STUDENTS at Coolnwynpin State School will perform at a Redlands arts showcase hosted by music educators and Brisbane-based composers Topology.
Grade six musicians will receive expert guidance in the lead up to the event from world-renowned solo drummer and educator Dr Grant Collins.
Coolnwynpin State School arts teacher Lisa Rose said Dr Collins would help the students create a unique composition for the showcase during a series of workshops.
"He has started working with the students on body percussion and showing them the combination between body movements and percussion," she said.
"They ended up creating a composition themselves and now they are going to work on doing that with instruments in the next workshop."
Ms Rose said about 55 students learning tuned and untuned percussion instruments would be involved in the workshops.

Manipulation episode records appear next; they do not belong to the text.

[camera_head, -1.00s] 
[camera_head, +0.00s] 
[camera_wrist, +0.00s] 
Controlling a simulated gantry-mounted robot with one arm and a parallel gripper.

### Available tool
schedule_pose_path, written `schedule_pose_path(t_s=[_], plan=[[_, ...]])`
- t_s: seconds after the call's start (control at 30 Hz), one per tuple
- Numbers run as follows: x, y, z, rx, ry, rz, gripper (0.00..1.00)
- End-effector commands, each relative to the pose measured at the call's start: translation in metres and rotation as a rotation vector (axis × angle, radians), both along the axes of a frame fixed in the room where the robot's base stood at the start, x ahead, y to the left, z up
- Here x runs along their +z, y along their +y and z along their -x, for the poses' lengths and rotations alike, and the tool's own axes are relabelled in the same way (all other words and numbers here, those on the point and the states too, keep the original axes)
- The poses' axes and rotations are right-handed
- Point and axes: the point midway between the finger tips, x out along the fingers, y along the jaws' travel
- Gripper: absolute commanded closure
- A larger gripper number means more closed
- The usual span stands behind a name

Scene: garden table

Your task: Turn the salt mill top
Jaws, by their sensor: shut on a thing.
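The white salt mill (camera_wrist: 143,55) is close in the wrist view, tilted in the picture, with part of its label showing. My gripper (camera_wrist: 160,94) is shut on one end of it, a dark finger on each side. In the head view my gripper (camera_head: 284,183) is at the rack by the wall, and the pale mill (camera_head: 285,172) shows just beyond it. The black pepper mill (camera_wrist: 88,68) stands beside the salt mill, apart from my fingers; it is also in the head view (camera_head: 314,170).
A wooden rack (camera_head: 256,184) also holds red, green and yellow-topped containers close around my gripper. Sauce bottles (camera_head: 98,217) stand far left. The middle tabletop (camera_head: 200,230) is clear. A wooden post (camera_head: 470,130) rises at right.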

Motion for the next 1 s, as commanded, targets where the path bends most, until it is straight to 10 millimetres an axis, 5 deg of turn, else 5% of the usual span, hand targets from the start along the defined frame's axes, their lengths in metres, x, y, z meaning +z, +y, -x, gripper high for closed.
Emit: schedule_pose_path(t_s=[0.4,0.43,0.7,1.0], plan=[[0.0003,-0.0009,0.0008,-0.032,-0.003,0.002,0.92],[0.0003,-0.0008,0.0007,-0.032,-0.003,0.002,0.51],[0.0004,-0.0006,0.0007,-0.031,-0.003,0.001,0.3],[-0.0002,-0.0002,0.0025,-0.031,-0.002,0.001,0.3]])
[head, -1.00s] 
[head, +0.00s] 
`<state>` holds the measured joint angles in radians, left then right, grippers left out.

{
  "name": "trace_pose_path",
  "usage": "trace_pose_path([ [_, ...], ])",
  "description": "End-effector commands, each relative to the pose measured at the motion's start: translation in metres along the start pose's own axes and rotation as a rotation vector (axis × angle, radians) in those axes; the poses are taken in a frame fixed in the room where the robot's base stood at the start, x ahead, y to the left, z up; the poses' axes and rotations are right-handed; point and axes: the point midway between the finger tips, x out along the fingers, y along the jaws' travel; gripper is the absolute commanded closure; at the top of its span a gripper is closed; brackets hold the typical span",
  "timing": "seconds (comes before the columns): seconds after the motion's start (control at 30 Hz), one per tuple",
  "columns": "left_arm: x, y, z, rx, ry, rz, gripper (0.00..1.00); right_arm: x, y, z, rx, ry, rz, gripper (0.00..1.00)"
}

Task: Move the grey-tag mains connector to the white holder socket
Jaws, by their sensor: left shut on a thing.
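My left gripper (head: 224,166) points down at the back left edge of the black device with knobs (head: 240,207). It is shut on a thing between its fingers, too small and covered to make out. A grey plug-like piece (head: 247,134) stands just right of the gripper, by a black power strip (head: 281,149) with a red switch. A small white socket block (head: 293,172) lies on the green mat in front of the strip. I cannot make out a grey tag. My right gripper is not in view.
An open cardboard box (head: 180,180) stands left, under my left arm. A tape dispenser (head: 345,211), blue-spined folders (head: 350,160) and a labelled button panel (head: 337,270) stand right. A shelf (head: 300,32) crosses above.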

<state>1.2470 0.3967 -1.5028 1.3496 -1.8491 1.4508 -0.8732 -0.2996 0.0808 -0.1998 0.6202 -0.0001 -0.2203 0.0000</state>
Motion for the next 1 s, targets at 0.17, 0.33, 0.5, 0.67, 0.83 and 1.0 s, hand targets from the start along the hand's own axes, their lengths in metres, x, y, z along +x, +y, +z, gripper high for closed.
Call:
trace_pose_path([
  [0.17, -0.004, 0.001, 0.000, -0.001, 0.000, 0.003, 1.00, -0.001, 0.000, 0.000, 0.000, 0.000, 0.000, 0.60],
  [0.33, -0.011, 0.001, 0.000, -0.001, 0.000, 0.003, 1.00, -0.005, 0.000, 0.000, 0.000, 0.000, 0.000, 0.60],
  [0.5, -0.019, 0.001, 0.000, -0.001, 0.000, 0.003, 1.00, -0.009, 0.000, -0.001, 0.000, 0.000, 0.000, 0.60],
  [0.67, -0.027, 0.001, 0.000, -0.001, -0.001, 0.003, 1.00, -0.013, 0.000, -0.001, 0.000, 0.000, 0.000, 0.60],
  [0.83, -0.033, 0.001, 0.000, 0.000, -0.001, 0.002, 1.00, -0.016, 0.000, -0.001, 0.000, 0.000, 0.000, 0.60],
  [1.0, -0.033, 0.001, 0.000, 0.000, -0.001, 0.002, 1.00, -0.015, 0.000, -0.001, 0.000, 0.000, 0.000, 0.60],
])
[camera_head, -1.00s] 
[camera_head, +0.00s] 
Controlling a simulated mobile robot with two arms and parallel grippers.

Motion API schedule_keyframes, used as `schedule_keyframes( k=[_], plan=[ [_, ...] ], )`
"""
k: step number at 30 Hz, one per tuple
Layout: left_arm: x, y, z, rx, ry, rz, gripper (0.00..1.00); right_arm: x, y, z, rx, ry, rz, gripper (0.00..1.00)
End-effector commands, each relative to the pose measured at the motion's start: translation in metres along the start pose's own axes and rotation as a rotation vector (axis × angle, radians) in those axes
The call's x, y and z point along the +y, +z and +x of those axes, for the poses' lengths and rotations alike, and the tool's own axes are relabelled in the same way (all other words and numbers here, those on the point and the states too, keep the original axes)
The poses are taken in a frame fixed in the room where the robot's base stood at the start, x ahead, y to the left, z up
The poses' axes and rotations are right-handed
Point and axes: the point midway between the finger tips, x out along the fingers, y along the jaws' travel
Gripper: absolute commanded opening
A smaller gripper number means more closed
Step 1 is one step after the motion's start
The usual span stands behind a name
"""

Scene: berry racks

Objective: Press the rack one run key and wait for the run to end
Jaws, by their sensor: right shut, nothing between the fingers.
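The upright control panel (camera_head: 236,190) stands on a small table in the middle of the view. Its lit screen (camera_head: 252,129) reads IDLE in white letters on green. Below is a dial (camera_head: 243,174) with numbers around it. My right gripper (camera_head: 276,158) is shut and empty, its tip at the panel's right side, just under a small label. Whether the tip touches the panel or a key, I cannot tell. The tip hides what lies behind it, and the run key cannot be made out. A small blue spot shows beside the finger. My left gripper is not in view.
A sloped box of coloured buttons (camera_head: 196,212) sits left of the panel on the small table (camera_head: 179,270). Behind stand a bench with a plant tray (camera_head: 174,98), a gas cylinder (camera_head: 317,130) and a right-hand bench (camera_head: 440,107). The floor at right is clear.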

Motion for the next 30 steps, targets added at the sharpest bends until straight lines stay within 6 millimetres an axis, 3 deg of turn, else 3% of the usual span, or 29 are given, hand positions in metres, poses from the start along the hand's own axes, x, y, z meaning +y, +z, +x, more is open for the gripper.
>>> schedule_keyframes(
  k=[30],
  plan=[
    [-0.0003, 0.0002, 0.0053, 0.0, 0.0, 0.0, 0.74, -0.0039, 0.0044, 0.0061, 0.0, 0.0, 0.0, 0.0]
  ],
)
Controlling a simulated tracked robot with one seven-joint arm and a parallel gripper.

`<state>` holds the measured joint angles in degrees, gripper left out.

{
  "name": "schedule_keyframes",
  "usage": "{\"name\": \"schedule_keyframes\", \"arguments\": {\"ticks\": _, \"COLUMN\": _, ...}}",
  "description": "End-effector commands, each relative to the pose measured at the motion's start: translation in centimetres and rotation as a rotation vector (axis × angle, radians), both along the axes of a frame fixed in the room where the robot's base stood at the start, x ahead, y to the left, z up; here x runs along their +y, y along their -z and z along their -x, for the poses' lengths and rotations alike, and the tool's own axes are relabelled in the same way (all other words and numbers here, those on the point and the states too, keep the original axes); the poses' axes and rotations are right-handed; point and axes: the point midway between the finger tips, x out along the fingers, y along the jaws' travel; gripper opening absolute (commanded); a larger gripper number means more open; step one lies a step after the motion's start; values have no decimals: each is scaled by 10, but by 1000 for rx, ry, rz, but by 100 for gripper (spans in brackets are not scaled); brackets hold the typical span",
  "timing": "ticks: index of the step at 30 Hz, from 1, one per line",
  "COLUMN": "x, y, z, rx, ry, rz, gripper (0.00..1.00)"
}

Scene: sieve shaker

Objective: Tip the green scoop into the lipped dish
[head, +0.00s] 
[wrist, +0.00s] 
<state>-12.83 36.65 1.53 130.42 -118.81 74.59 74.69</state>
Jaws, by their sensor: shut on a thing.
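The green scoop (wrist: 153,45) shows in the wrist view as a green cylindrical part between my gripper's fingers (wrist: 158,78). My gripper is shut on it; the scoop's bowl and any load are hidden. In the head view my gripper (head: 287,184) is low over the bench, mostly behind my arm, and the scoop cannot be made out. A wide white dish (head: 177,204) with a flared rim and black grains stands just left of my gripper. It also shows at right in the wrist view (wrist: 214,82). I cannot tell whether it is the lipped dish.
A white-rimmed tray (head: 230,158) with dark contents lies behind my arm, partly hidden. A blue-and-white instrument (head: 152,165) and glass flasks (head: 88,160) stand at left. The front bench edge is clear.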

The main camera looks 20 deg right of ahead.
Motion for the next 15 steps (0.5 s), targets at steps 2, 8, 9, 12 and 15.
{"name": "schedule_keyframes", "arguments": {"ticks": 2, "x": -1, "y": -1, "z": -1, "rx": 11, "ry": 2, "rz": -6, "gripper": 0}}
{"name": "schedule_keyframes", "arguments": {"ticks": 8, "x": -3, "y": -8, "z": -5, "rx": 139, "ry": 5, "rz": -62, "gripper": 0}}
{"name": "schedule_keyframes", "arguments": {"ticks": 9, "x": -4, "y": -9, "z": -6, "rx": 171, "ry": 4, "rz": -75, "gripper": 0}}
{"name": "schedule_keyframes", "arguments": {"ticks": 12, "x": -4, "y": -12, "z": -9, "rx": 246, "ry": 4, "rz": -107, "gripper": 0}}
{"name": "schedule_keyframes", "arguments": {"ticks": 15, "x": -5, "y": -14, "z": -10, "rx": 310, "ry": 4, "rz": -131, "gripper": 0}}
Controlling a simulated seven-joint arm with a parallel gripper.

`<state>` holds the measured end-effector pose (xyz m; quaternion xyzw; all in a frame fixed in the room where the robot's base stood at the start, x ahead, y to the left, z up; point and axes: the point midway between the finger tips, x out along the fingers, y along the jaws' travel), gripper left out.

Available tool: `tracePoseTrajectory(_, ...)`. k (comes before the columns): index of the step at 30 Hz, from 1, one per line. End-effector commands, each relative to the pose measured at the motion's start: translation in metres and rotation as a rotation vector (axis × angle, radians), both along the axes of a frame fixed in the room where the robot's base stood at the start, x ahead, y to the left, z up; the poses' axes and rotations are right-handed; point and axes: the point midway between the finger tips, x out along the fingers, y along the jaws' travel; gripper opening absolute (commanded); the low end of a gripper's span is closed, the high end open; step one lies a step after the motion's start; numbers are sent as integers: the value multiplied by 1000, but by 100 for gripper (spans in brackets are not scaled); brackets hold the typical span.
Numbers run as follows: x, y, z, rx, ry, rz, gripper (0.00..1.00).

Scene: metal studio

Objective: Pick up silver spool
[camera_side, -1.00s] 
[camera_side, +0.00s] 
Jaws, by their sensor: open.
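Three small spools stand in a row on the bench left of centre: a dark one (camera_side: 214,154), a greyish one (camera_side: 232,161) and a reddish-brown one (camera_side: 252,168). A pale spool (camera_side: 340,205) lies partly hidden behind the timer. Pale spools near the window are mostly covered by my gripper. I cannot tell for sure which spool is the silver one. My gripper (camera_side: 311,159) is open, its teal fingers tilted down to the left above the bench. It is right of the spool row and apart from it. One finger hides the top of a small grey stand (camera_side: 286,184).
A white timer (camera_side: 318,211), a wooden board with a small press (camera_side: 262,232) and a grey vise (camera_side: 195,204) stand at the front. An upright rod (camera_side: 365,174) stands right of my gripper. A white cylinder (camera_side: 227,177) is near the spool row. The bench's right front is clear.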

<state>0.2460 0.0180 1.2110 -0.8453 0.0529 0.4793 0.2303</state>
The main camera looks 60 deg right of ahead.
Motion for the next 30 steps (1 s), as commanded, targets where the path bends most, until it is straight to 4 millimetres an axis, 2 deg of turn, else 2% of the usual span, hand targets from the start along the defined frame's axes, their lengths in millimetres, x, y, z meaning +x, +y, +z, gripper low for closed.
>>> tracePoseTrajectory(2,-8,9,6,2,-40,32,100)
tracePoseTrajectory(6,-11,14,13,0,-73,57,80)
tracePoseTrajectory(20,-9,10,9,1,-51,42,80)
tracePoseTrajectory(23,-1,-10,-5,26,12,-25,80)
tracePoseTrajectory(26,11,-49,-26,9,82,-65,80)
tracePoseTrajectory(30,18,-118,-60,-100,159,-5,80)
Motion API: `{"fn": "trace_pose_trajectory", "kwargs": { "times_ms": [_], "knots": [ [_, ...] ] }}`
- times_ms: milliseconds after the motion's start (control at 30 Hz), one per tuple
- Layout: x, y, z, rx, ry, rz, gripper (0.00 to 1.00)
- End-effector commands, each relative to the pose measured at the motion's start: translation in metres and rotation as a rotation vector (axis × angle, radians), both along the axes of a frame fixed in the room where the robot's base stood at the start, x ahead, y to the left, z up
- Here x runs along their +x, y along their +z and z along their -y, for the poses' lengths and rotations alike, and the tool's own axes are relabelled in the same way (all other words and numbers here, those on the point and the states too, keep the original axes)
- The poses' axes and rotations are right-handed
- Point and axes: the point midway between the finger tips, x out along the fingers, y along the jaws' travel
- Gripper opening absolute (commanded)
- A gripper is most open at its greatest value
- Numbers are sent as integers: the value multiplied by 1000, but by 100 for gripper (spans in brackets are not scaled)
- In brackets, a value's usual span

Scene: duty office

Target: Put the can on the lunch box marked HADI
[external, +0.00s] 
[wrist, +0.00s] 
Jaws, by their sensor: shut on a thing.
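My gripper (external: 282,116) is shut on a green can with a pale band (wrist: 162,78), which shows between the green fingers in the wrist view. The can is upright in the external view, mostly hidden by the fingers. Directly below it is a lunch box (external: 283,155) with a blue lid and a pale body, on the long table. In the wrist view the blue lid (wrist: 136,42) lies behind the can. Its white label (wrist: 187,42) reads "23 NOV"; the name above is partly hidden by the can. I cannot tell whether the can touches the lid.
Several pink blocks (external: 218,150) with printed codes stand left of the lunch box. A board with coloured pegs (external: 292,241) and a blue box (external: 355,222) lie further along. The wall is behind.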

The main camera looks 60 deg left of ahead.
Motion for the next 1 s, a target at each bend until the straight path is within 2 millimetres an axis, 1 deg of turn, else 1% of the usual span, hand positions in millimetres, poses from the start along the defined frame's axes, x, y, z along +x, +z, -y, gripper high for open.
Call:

She said Dr Collins would give the students a unique insight into the music industry.
"His performance background is one thing but he has also completed a doctorate in percussion," she said.
"His research was around timbre of instruments and how an untuned percussion instrument still has a sound quality to it that students can listen to.
"In education we talk really specifically about rhythm and pitch whereas he is tuning the kids into those more natural sounds that they already hear and that are already in the world.
"Grant uses everyday objects like the students' body."
The students will perform their piece at Redland Performing Arts Centre on Thursday, October 10.